People are trying to find a reason explaining Trump's win. Some are blaming Wikileaks and Trump's ties to Russia.

Others are blaming James Comey and the FBI for claiming that they reopened their investigation against Hillary just days before the election.

Others blamed the media for not portraying Trump's inability to be the commander-in-chief.

Meanwhile, some blamed Hillary for not catering to all Americans and ignoring certain parts of the country (including the basket of "deplorables").

It doesn't matter. Trump won. Break the rearview mirror and move forward.



  1. Follow Michael Moore's to-do list and clean up the Democratic Party.
  2. Protest. You have every right to and it may show The Donald that he can simply do anything he wants and the country will go along with it.
  3. As crazy as it sounds, give Trump a shot. 

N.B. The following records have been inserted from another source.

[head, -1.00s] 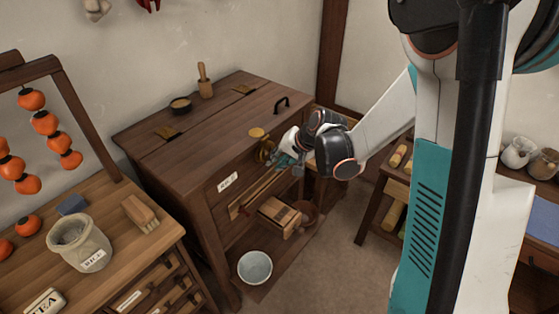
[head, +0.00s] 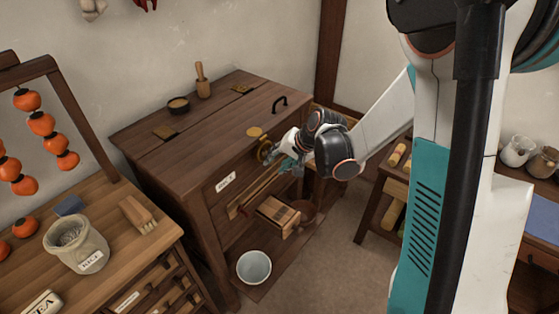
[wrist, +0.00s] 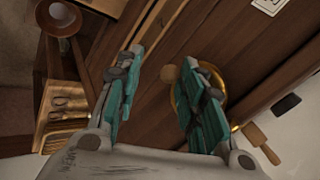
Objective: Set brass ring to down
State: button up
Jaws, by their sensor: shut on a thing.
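The brass ring (head: 264,151) is on the front of the dark wooden chest (head: 190,150), above and right of its RICE label. My gripper (head: 285,163) is at the chest front, just right of the ring. In the wrist view, the ring (wrist: 222,84) is partly hidden behind the right-hand teal finger. My gripper (wrist: 160,98) shows a gap between its fingers there, and it is shut on the ring. The exact contact is hidden. A small round brown piece (wrist: 168,74) shows between the fingers.
A small drawer-like wooden box (head: 279,214) juts out below my gripper. A white bowl (head: 254,267) stands on the low shelf. A side table (head: 130,250) is at left.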

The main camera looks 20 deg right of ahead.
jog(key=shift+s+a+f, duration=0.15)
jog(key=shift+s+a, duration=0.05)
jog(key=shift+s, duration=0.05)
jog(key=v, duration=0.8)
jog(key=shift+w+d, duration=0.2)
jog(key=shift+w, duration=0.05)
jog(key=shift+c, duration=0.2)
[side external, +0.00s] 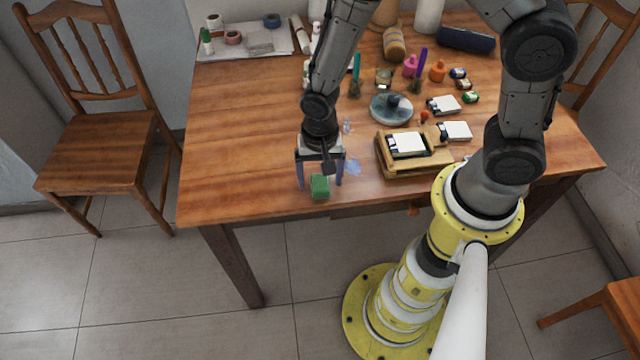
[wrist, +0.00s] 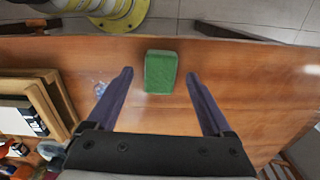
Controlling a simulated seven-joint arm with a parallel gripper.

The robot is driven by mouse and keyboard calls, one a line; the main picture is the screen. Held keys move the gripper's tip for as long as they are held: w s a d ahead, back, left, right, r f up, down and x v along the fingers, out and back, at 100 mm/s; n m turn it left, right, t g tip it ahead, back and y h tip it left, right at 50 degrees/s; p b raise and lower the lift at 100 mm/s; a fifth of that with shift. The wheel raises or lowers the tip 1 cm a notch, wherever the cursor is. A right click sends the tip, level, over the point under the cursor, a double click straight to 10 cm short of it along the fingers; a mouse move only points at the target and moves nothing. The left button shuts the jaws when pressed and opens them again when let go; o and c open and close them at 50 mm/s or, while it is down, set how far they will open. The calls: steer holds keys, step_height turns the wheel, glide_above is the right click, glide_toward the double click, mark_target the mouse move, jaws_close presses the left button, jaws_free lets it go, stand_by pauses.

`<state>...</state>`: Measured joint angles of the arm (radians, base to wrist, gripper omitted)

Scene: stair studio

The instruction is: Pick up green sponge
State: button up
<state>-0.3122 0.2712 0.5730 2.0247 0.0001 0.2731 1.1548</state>
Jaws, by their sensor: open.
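The green sponge (side external: 320,187) lies on the wooden table close to its front edge. In the wrist view the sponge (wrist: 160,71) is a small green block near the top middle, by the table edge. My gripper (side external: 320,183) points down over the table at the sponge. Its two purple fingers are spread wide. In the wrist view my gripper (wrist: 157,82) has a finger on either side of the sponge's line, with clear gaps on both sides. Nothing is held. I cannot tell the exact height of the fingertips above the table.
A wooden box with a white card (side external: 406,145) stands to the right of my gripper. A glass-like dish (side external: 391,108), pens, small jars and cards crowd the table behind it. The table's left part (side external: 235,150) is bare. The front edge is close to the sponge.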

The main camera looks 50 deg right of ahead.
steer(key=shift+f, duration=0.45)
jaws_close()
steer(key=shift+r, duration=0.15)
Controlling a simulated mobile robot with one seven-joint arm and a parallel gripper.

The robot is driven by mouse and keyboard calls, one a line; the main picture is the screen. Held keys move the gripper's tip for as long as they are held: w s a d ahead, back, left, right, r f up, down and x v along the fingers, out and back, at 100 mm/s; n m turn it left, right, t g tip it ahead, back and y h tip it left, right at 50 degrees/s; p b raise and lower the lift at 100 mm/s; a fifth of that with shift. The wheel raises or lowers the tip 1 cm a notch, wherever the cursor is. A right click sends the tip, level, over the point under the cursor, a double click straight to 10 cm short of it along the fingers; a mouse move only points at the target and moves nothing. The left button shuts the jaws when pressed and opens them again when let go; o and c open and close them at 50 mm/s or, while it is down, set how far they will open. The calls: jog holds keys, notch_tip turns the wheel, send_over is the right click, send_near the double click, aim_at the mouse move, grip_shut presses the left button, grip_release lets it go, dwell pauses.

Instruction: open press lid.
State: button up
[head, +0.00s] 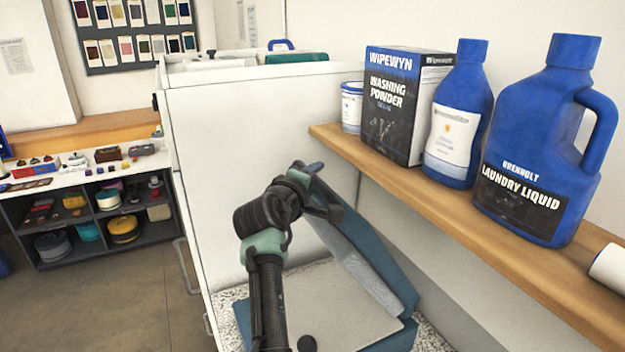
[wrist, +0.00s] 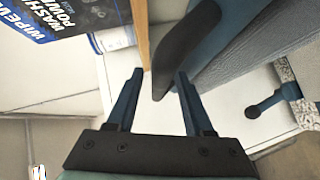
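The blue press stands on a speckled worktop, its pale pad (head: 345,300) facing up. Its lid (head: 375,262) is raised and steeply tilted, with a grey inner face; it also fills the upper right of the wrist view (wrist: 245,65). A dark lid handle (wrist: 182,55) sticks out from the lid's edge. My gripper (head: 322,190) is at the raised end of the lid. In the wrist view my gripper (wrist: 157,75) is open, and the handle's end reaches in between the fingertips, closer to the right finger. I cannot tell whether they touch. My arm hides part of the press base.
A wooden shelf (head: 480,230) along the right wall holds a washing powder box (head: 395,105), a blue bottle (head: 457,125) and a laundry liquid jug (head: 540,140). A white cabinet (head: 255,150) stands behind the press. Open floor (head: 95,290) lies to the left.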

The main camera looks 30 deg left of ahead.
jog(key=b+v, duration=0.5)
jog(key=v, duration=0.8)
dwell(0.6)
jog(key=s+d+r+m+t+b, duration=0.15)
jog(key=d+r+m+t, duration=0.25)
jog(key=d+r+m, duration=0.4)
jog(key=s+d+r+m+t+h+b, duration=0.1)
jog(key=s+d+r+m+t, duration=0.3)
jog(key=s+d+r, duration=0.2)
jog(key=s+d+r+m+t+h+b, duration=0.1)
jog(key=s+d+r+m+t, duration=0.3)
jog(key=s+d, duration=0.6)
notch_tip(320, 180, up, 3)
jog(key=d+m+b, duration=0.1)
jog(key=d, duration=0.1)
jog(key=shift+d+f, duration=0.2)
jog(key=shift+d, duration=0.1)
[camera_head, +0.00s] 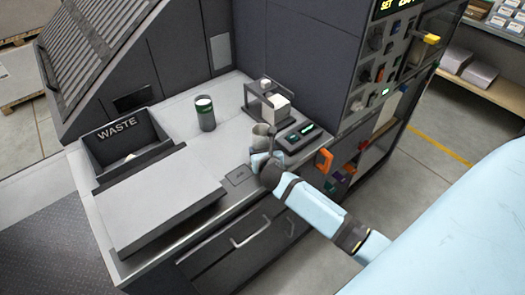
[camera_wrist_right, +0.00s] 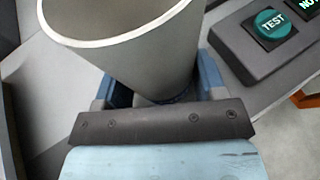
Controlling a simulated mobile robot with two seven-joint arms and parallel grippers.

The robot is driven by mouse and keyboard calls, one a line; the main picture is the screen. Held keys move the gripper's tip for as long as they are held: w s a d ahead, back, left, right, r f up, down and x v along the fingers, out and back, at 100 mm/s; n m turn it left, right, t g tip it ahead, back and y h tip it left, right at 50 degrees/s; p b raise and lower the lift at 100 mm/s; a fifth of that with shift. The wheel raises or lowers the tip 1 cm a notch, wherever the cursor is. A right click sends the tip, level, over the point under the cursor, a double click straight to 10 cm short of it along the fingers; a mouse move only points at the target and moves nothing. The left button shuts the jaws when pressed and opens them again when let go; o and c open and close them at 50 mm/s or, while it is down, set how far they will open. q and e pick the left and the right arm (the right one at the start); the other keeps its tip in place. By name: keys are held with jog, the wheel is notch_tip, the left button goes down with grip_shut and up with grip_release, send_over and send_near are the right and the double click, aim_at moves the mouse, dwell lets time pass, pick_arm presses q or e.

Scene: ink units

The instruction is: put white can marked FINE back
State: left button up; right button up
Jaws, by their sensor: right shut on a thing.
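My right gripper (camera_head: 262,158) is shut on a grey open-topped cup (camera_head: 262,137) at the front of the bench. In the right wrist view the cup (camera_wrist_right: 125,50) is large, tilted in the picture, with a pale rim and bare inner wall; blue fingers (camera_wrist_right: 165,88) grip its lower part. I see no FINE marking on it. A dark can (camera_head: 205,115) with a white top and a green mark stands apart on the bench behind; its lettering is too small to read. My left gripper is not in view.
A black frame stand (camera_head: 266,98) with a white piece and a control box (camera_head: 299,137) stand beside the cup; its green TEST button (camera_wrist_right: 271,24) shows in the wrist view. A WASTE bin (camera_head: 122,150) and raised grey plate (camera_head: 165,200) lie left. The bench around the dark can is clear.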

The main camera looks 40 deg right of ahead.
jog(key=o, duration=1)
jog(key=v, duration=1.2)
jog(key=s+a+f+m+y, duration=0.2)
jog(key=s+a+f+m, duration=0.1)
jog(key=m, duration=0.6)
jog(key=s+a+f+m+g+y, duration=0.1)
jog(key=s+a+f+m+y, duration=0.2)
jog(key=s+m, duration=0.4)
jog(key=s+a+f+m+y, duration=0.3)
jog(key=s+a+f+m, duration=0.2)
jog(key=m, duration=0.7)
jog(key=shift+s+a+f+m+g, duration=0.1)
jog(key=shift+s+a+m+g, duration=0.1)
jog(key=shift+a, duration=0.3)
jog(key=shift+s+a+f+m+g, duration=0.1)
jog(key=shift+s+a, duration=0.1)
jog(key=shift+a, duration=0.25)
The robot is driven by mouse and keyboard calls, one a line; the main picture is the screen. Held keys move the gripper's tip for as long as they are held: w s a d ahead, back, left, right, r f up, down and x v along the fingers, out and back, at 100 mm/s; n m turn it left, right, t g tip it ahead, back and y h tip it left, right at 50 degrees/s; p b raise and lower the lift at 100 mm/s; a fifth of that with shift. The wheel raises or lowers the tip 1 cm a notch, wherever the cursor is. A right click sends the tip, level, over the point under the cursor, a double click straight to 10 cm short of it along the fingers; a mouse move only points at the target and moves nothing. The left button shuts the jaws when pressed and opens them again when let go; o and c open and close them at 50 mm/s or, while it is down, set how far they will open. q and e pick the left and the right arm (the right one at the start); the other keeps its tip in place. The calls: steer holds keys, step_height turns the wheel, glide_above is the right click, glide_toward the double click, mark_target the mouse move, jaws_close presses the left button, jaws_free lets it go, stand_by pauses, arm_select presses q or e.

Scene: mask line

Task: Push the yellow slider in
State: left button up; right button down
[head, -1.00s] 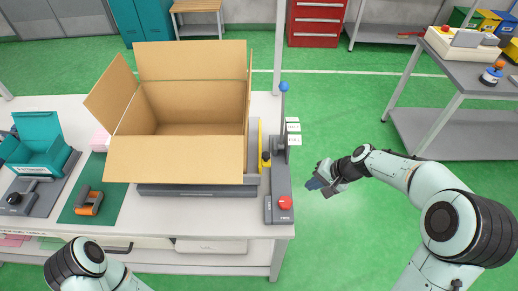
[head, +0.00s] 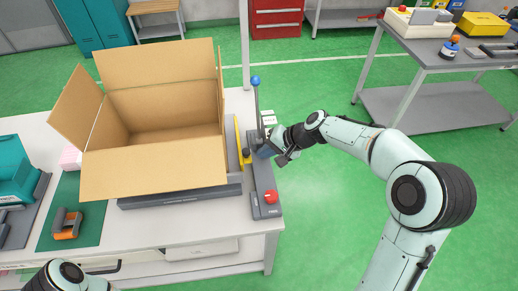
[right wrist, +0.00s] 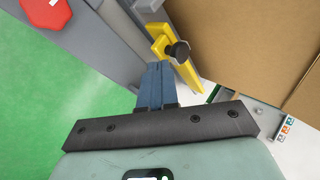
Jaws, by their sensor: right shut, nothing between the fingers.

    Remember when Obama won in '08 and '12 and some people were ready to set the country on fire? You called them crazy, right? Well, you kind of have to be as tolerant as you wished they had been back then.



Trump is an egomaniac who cares about how his name is perceived on a global scale, so part of me believes that he won't do anything to damage his brand.

He's already flip-flopped on the border wall, the Muslim ban and many other promises that got him elected. 

The problem is that, just like George W. Bush, it's the people around him that can do the most damage.



I don't what can be done about Trump, but I know the power of faith, perseverance, protest and revolution. His presidency may have ignited a massive revolution.